[Robot task records]
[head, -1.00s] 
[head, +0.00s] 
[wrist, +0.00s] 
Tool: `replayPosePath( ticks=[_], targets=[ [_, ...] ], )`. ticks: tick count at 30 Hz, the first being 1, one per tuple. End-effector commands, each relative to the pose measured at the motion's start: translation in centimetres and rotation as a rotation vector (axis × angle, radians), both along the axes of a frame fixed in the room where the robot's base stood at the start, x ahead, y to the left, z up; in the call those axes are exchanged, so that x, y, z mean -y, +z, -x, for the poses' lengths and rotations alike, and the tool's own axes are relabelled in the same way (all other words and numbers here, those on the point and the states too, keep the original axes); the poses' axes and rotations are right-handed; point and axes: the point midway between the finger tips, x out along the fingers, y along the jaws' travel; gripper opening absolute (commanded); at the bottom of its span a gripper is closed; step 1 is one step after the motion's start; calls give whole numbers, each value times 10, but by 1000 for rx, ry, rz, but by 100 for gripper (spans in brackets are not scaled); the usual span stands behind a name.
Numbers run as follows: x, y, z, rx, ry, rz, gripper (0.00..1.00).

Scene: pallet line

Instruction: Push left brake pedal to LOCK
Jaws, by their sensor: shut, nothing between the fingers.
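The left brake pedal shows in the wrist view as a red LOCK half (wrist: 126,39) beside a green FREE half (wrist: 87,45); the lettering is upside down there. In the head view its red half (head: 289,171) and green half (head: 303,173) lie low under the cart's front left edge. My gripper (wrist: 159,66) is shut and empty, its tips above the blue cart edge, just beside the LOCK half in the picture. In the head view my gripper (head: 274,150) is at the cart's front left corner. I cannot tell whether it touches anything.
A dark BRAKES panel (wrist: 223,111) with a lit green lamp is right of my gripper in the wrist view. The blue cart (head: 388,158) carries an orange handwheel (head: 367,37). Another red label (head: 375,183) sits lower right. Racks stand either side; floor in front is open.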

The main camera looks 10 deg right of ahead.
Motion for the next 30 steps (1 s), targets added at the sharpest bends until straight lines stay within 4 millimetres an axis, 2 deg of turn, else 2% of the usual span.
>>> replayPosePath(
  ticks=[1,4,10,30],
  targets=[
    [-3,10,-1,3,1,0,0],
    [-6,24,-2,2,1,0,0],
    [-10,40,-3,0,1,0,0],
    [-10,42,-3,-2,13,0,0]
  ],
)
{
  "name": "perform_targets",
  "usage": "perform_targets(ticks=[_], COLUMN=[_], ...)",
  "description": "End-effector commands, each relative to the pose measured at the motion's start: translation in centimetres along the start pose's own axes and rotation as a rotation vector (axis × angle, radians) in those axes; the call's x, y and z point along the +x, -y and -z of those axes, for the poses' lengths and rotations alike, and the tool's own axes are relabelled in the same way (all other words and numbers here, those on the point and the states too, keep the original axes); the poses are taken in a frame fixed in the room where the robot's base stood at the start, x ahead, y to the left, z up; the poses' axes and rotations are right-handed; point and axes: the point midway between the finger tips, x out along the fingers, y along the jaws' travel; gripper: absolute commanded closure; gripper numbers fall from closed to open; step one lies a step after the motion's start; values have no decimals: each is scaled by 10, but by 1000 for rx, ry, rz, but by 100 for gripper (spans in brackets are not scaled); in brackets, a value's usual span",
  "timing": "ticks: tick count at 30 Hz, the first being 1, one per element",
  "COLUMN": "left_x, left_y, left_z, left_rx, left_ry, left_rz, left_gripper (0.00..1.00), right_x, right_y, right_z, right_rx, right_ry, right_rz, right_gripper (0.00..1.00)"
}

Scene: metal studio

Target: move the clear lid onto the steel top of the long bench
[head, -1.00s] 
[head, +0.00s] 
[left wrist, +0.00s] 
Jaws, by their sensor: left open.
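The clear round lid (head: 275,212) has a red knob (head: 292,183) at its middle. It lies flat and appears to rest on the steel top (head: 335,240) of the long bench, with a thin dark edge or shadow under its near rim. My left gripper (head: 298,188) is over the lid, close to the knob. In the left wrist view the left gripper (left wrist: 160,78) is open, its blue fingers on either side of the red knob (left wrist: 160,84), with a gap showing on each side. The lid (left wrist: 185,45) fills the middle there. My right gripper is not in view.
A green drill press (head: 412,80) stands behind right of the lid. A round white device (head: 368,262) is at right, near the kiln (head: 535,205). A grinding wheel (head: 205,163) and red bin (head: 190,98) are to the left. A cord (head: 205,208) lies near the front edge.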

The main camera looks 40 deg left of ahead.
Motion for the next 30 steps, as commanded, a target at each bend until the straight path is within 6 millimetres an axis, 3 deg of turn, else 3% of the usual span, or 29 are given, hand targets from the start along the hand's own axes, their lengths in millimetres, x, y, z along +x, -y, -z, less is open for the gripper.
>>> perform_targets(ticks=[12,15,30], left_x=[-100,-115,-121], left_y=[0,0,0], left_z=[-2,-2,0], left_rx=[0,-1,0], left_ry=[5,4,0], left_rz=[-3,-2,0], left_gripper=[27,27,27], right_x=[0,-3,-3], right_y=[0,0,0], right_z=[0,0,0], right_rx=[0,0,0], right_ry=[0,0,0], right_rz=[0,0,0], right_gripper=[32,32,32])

§ What you have to do:
Go through the listing above and restate it word for word.

§ Expected answer:
[head, -1.00s] 
[head, +0.00s] 
[wrist, +0.00s] 
Tool: `replayPosePath( ticks=[_], targets=[ [_, ...] ], )`. ticks: tick count at 30 Hz, the first being 1, one per tuple. End-effector commands, each relative to the pose measured at the motion's start: translation in centimetres and rotation as a rotation vector (axis × angle, radians), both along the axes of a frame fixed in the room where the robot's base stood at the start, x ahead, y to the left, z up; in the call those axes are exchanged, so that x, y, z mean -y, +z, -x, for the poses' lengths and rotations alike, and the tool's own axes are relabelled in the same way (all other words and numbers here, those on the point and the states too, keep the original axes); the poses' axes and rotations are right-handed; point and axes: the point midway between the finger tips, x out along the fingers, y along the jaws' travel; gripper opening absolute (commanded); at the bottom of its span a gripper is closed; step 1 is one step after the motion's start; calls give whole numbers, each value times 10, but by 1000 for rx, ry, rz, but by 100 for gripper (spans in brackets are not scaled); the usual span stands behind a name.
Numbers run as follows: x, y, z, rx, ry, rz, gripper (0.00..1.00).

Scene: pallet line

Instruction: Push left brake pedal to LOCK
Jaws, by their sensor: shut, nothing between the fingers.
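The left brake pedal shows in the wrist view as a red LOCK half (wrist: 126,39) beside a green FREE half (wrist: 87,45); the lettering is upside down there. In the head view its red half (head: 289,171) and green half (head: 303,173) lie low under the cart's front left edge. My gripper (wrist: 159,66) is shut and empty, its tips above the blue cart edge, just beside the LOCK half in the picture. In the head view my gripper (head: 274,150) is at the cart's front left corner. I cannot tell whether it touches anything.
A dark BRAKES panel (wrist: 223,111) with a lit green lamp is right of my gripper in the wrist view. The blue cart (head: 388,158) carries an orange handwheel (head: 367,37). Another red label (head: 375,183) sits lower right. Racks stand either side; floor in front is open.

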The main camera looks 10 deg right of ahead.
Motion for the next 30 steps (1 s), targets added at the sharpest bends until straight lines stay within 4 millimetres an axis, 2 deg of turn, else 2% of the usual span.
>>> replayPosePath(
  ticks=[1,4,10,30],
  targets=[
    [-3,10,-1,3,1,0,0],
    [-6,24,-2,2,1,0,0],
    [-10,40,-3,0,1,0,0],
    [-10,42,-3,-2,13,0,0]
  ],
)
{
  "name": "perform_targets",
  "usage": "perform_targets(ticks=[_], COLUMN=[_], ...)",
  "description": "End-effector commands, each relative to the pose measured at the motion's start: translation in centimetres along the start pose's own axes and rotation as a rotation vector (axis × angle, radians) in those axes; the call's x, y and z point along the +x, -y and -z of those axes, for the poses' lengths and rotations alike, and the tool's own axes are relabelled in the same way (all other words and numbers here, those on the point and the states too, keep the original axes); the poses are taken in a frame fixed in the room where the robot's base stood at the start, x ahead, y to the left, z up; the poses' axes and rotations are right-handed; point and axes: the point midway between the finger tips, x out along the fingers, y along the jaws' travel; gripper: absolute commanded closure; gripper numbers fall from closed to open; step one lies a step after the motion's start; values have no decimals: each is scaled by 10, but by 1000 for rx, ry, rz, but by 100 for gripper (spans in brackets are not scaled); in brackets, a value's usual span",
  "timing": "ticks: tick count at 30 Hz, the first being 1, one per element",
  "COLUMN": "left_x, left_y, left_z, left_rx, left_ry, left_rz, left_gripper (0.00..1.00), right_x, right_y, right_z, right_rx, right_ry, right_rz, right_gripper (0.00..1.00)"
}

Scene: metal studio

Target: move the clear lid onto the steel top of the long bench
[head, -1.00s] 
[head, +0.00s] 
[left wrist, +0.00s] 
Jaws, by their sensor: left open.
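The clear round lid (head: 275,212) has a red knob (head: 292,183) at its middle. It lies flat and appears to rest on the steel top (head: 335,240) of the long bench, with a thin dark edge or shadow under its near rim. My left gripper (head: 298,188) is over the lid, close to the knob. In the left wrist view the left gripper (left wrist: 160,78) is open, its blue fingers on either side of the red knob (left wrist: 160,84), with a gap showing on each side. The lid (left wrist: 185,45) fills the middle there. My right gripper is not in view.
A green drill press (head: 412,80) stands behind right of the lid. A round white device (head: 368,262) is at right, near the kiln (head: 535,205). A grinding wheel (head: 205,163) and red bin (head: 190,98) are to the left. A cord (head: 205,208) lies near the front edge.

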The main camera looks 40 deg left of ahead.
Motion for the next 30 steps, as commanded, a target at each bend until the straight path is within 6 millimetres an axis, 3 deg of turn, else 3% of the usual span, or 29 are given, hand targets from the start along the hand's own axes, their lengths in millimetres, x, y, z along +x, -y, -z, less is open for the gripper.
>>> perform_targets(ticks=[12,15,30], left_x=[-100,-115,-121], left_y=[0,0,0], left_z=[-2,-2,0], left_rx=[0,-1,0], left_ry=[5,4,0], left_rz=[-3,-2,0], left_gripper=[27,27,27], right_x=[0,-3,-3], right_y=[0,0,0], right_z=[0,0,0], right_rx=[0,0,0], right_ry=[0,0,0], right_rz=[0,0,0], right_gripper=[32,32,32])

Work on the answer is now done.